Die NFL ist zu Gast in Berlin und liefert eine große Show: Das Spiel zwischen den Indianapolis Colts und den Atlanta Falcons wird als Reminiszenz an die einst geteilte Stadt inszeniert. Sportlich schreibt ein Topstar in dem Krimi eine eigene große Geschichte.
Als am 9. November 1989 Günter Schabowski die neuen DDR-Reiseregelungen um 18:53 Uhr ankündigte und auf Nachfrage die sofortige Gültigkeit bestätigte, dachte natürlich niemand an ein NFL-Spiel in Berlin. Doch genau 36 Jahre später tobt die schillernde Football-Liga aus den USA durch das Berliner Olympiastadion - und bietet den 72.203 Zuschauern ein buntes Paket aus Emotionen und Kitsch in Erinnerung an den Mauerfall.
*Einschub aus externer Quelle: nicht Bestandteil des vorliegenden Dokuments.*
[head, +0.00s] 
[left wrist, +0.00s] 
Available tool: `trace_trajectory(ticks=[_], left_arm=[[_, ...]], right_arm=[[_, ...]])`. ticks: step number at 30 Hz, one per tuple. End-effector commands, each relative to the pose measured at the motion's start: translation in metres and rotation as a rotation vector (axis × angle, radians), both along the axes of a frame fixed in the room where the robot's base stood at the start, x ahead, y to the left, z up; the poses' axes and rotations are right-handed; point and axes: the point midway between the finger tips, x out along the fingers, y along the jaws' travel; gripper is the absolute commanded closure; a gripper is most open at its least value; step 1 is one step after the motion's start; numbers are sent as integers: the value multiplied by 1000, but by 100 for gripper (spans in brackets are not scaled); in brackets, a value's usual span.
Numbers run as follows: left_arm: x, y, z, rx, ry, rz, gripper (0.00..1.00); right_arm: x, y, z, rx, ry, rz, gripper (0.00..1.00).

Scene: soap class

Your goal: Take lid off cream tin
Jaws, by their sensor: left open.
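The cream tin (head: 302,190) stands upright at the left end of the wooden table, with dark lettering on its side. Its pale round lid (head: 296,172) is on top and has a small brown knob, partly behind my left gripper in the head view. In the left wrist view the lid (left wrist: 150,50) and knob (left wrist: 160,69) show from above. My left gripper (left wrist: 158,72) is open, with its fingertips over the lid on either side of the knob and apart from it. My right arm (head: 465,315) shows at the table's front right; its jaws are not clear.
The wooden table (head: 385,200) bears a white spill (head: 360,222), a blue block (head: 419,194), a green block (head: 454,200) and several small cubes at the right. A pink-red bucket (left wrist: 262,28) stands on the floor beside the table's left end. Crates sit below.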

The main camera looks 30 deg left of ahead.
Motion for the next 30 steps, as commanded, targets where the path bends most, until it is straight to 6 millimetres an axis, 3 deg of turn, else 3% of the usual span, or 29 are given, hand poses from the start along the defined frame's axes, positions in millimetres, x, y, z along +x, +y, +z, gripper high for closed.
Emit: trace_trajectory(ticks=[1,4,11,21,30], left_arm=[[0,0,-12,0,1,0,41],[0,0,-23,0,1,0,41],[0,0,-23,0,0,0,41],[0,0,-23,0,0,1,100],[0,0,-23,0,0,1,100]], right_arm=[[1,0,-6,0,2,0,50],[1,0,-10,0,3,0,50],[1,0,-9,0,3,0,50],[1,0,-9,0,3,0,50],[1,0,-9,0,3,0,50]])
Das sogenannte Berlin-Game entpuppt sich als ein wahrer US-Krimi, den die Indianapolis Colts nach Verlängerung mit 31:25 gegen die Atlanta Falcons gewinnen. Die Colts sind mit acht Siegen bei nur zwei Niederlagen weiterhin eines der besten Teams der NFL und dürften dank des auch an diesem Abend überragenden Runningbacks Jonathan Taylor, dem schier unfassbare 244 Yards und drei Touchdowns gelingen, darunter ein Lauf des Wahnsinns über 83 Yards, von der ersten Super-Bowl-Teilnahme seit 2009 träumen.
"Phänomenale Atmosphäre"
"Es war ziemlich laut, ihr Deutschen liebt es zu singen", sagt Colts-Chefcoach Shane Steichen nach dem Spiel. "Die Atmosphäre war phänomenal." Der österreichische Colts-Profi Bernhard Raimann fügt bei RTL hinzu: "Unglaubliche Atmosphäre, man kann es gar nicht beschreiben. Wir sind extrem dankbar, hier zu sein, das können wir öfter machen."
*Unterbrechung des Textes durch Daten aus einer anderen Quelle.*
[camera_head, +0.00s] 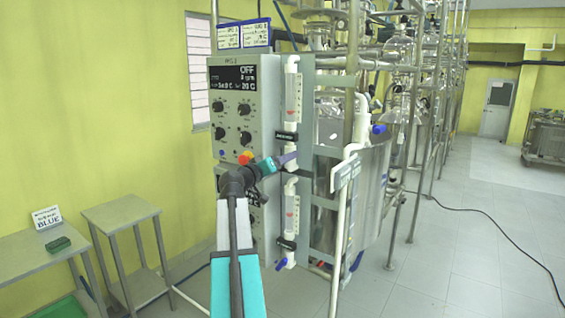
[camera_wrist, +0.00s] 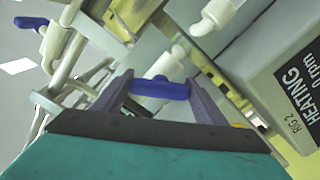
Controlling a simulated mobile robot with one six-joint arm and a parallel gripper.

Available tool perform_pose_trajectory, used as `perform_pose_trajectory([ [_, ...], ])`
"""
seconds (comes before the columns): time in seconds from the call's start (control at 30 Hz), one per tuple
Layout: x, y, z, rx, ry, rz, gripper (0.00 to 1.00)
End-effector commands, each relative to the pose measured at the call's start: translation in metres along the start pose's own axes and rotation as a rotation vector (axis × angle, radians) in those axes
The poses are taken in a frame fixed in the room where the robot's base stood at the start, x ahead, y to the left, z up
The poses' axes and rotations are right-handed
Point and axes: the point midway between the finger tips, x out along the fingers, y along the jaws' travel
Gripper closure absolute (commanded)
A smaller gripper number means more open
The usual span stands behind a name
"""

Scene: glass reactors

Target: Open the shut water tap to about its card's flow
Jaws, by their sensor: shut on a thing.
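My gripper (camera_head: 288,159) is at the lower end of the upper flow meter (camera_head: 293,90), on the front edge of the rig cabinet. In the wrist view its two purple fingers (camera_wrist: 158,82) are on either side of a blue tap handle (camera_wrist: 160,89), shut on it. The handle lies crosswise between the fingers, below a white pipe end. In the head view my gripper hides this tap. Two cards, a left one (camera_head: 228,37) and a right one (camera_head: 256,33), stand on top of the cabinet; their writing is too small to read.
A lower flow meter (camera_head: 291,210) has its own blue tap (camera_head: 281,265). Another blue handle (camera_head: 379,129) is on white piping at right. A side table (camera_head: 120,214) stands at left.

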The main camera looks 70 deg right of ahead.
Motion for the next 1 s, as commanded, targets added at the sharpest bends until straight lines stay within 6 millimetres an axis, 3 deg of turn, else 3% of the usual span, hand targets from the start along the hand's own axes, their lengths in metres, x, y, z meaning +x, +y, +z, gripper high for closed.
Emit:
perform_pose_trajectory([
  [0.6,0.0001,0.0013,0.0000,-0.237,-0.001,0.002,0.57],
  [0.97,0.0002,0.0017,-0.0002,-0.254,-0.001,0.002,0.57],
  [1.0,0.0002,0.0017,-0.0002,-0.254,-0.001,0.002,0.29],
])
"Tonight is more than a game", schallt es vor der Partie aus den Lautsprechern. Es geht um mehr als ein NFL-Spiel. Denn dies hier, so zumindest die PR der Organisatoren, ist eine Hommage an die Wiedervereinigung der einst geteilten Stadt. Eine Feier der Freiheit. Der Verbrüderung der USA und Deutschland.
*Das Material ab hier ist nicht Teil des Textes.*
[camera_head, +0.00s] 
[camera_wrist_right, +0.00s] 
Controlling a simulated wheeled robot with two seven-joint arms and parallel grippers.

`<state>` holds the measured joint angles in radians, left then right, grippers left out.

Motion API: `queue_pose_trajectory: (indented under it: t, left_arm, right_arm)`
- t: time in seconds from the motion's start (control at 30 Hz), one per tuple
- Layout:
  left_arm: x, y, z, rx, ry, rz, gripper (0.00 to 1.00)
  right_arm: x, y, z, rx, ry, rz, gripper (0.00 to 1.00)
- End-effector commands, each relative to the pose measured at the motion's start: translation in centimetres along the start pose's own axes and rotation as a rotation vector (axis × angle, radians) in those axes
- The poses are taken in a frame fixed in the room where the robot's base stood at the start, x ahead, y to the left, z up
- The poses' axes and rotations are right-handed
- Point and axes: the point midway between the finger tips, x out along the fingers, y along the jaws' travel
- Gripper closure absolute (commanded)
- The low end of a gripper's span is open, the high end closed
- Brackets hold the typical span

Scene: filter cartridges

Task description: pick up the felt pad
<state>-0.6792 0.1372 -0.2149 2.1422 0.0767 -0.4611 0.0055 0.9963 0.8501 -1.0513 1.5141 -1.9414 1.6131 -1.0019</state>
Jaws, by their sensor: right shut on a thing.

Auf den Videoleinwänden laufen die Szenen, wie Berliner vor 36 Jahren auf und über die Berliner Mauer kletterten und wie die USA Seite an Seite mit West-Berlin standen. "Wind of Change", der Hit der Wiedervereinigung, trägt den Wind der Freiheit durchs Rund. Allerdings singen ihn hier nicht die Scorpions, sondern Malik Harris, der für Deutschland beim European Song Contest 2022 den letzten Platz erreichte. Nun ja.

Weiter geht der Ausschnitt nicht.